Das sind nur zwei verantwortlich anders antwortende Antworten auf die von Dir, Andreas, beschriebene Irritation, dass Römer 7, 7ff. so ganz anders klingt als Römer 5,6 und 8. Aber es sind zumindest Antworten, die Römer 7 nicht indirekt zwischen Römer 2 und 3 schiebt. Was zumindest nicht ganz unwichtig gewesen wäre zu erwähnen, dass bei Deiner Auslegung die Platzierung von Römer 7 irgendwie fehl am Platz ist.
Noch einmal: Vielleicht hast Du Recht. Aber wäre es nicht viel hilfreicher gewesen, statt eine (1) Antwort zu geben, die verschiedenen Antworten mal sauber und zugewandt darzustellen, um so den Blick in die Bibel zu lenken? Und ins nachsinnende Betrachten der göttlichen Wahrheit, die sich uns immer nur teilweise erschließt?
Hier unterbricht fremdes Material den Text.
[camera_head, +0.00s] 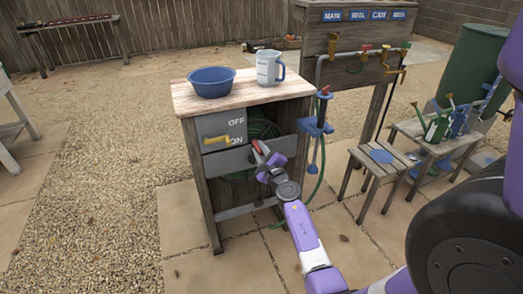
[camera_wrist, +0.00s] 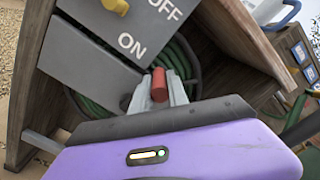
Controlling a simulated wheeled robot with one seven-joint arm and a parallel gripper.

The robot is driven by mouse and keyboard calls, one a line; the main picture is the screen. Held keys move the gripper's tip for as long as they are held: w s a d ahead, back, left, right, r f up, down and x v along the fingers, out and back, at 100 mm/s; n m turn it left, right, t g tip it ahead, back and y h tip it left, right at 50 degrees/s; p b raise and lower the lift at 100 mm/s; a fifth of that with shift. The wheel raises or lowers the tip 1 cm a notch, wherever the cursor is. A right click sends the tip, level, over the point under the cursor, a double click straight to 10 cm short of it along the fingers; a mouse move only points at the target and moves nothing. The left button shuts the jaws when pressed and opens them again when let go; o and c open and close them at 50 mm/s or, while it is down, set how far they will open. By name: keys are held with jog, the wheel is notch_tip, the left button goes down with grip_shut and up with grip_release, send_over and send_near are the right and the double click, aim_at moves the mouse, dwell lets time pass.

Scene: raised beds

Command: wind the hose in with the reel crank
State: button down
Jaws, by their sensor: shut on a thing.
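The reel's crank has a red handle (camera_wrist: 159,85), and my gripper (camera_wrist: 160,98) is shut on it. In the head view my gripper (camera_head: 268,160) is at the front of the wooden reel stand (camera_head: 205,185), before a grey crossboard. The green hose (camera_wrist: 184,60) lies coiled on the reel inside the stand, behind the grey boards. In the head view the coil (camera_head: 262,130) shows partly in the stand's opening. The crank's arm is mostly hidden by my gripper. A green hose length hangs down at the stand's right side.
A yellow lever (camera_head: 216,140) is on the grey OFF/ON panel (camera_head: 225,124). A blue bowl (camera_head: 211,82) and white jug (camera_head: 269,68) stand on top. A blue holder (camera_head: 316,126) is at the right. A low stool (camera_head: 378,158) stands further right; open gravel lies left.

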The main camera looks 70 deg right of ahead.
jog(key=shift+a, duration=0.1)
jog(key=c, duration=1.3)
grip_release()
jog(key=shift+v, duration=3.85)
Es bleibt: Die reine Wahrheit finden wir in der Schrift. Alles andere ist nur tastend-fragendes Staunen und Lernen.
Ich will nicht behaupten, dass das Fazit dieses Artikels nicht stimmt. Wenn ich es richtig verstehe, geht es dem Autor und „Stellung“ und „Zustand“, wie es ein Theologe im 19. Jahrhundert beschrieb. Wenn es so gemeint ist, stimme ich zu.
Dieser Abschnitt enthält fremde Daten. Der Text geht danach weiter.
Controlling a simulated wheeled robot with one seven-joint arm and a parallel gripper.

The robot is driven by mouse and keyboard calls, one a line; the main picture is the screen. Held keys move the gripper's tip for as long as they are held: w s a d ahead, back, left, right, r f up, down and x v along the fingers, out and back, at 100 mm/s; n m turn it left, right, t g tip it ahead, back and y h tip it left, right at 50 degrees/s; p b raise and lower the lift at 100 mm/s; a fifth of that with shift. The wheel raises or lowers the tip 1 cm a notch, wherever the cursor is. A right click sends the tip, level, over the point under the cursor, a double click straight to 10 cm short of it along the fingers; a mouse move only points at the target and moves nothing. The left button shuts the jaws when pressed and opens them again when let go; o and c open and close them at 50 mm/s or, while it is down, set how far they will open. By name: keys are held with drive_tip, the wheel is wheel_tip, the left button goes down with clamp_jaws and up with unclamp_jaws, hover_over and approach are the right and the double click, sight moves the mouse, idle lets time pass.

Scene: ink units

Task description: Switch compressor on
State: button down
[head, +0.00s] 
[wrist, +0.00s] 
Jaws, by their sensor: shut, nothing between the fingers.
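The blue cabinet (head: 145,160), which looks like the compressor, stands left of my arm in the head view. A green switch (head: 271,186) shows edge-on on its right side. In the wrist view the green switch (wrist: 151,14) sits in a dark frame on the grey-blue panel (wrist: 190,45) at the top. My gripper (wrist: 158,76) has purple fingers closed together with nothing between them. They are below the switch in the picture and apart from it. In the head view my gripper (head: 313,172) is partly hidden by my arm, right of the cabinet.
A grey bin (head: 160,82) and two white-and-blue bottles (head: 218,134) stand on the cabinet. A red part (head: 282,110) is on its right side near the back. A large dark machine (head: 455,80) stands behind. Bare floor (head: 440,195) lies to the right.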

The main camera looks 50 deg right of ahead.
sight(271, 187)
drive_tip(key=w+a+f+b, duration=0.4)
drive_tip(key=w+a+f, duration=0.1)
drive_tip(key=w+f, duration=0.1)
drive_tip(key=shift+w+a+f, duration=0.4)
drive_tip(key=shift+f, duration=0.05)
Allerdings wundere ich mich, dass er das Thema „Gesetz“ vs. „Gnade“ komplett übergeht, obwohl es bei Paulus eine wichtige Rolle spielt. Meines Erachtens ist es sogar der Ausgangspunkt seiner Argumentation: Das Gesetz (des alten Bundes Gottes mit seinem Volk) entlarvt uns als Sünder und hält uns darin fest gefangen, aber die Gnade durch Jesus Christus ist kraftvoller.
Kann man die behandelten Kapitel im Römerbrief überhaupt verstehen, wenn man diese Gedankenketten auslässt?
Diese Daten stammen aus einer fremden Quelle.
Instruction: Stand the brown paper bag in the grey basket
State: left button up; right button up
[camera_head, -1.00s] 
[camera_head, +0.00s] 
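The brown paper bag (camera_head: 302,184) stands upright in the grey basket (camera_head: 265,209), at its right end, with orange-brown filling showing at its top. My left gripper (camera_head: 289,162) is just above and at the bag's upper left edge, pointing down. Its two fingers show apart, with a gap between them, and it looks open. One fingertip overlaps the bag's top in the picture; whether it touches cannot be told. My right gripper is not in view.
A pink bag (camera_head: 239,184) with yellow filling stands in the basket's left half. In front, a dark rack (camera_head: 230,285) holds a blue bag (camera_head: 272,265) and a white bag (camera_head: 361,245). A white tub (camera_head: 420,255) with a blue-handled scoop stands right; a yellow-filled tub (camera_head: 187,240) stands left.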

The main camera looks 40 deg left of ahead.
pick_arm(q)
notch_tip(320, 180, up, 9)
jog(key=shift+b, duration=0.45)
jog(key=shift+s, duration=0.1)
Die Liebe Gottes tilgt unsere Schuld
„Denn ich tue nicht, was ich will; sondern was ich hasse, das tue ich“ (Vers 15). Das drückte gut aus, was ich manchmal in meinem Christsein empfand. Ich wollte nach Gottes Willen leben und ertappte mich doch immer wieder dabei, wie ich das tat, was ich eigentlich doch gar nicht tun wollte.“! Ich glaube, daß dies viele Menschen so beschreiben würden, ganz in Sinne auch einer kritischen Selbstsicht. Wir sind nicht perfekt. Aber mich treibt hier vorallem die Dankbarkeit für die geschenkte Gnade dazu, mich wirklich zu bemühen meinen Idealen gerecht zu werden. Da kann ich selbstverständlich nicht das ständig erneute Sündigen richtigen finden. Aber ich kann auch nicht ignorieren, daß ich immerzu auch Mensch bleibe mit menschlichen Schwächen. Aus den Motiven der Dankbarbeit Gott gegenüber mich auf der Skala des Unheiligen zum Heiligen mich hin zu bewegen, ist sicherlich aller Ehren wert. Die Liebe Gottes geschieht ja gewissermaßen nicht für das was an uns nicht stimmig ist, sondern sie ist unserem Menschsein gewidmet, in dem wir letztlich nur in die gnädige Hand Gottes fallen können und nicht in die Tiefe einer gedachten Nicht-Existenz. Die Liebe Gottes tilgt unsere Schuld, nicht wir können sie gutmachen.
Es geht nicht um eine „Identität in Christus“, oder um ein „gerecht vor Gott“. Wir müssen, um das Evangelium wirklich verstehen zu können, nicht nur auf die christl. Begriffe schauen, sondern vor allem auch auf das reale Leben. Da erleben wir, dass wir als Christen nicht mit einem Schlag zu vollkommenen Menschen geworden sind, obwohl das notwendig sein würde, damit wir in dieser Welt leidfrei leben könnten.
Was macht nun real den „alten Menschen“, wie die Bibel den Sünder nennt, aus?
Er identifiziert sich mit seinem physischen Körper und steht damit in einem Existenzkampf, der solange er sich mit seinem physischen Leib existiert, niemals aufhören kann. Um also vom Leiden frei werden zu können, ist eine „Wiedergeburt“ notwendig, wie Jesus Christus sagt. Was heißt das?
Ich muss aufhören mich mit meinem physischen Leib zu identifizieren und beginnen aus der Vorstellung zu leben, dass ich ewig bin und das Ewige keinerlei Bedürfnisse hat, sondern die Erfüllung ist. So kann ich in einem zeitlichen Prozess immer mehr die Abhängigkeiten von Natur und Gesellschaft und meine Begierden überwinden, und so allmählich tatsächlich ein vollkommener Mensch werden (2. Kor. 3,18). Das ist das, was uns das N.T. sagen will.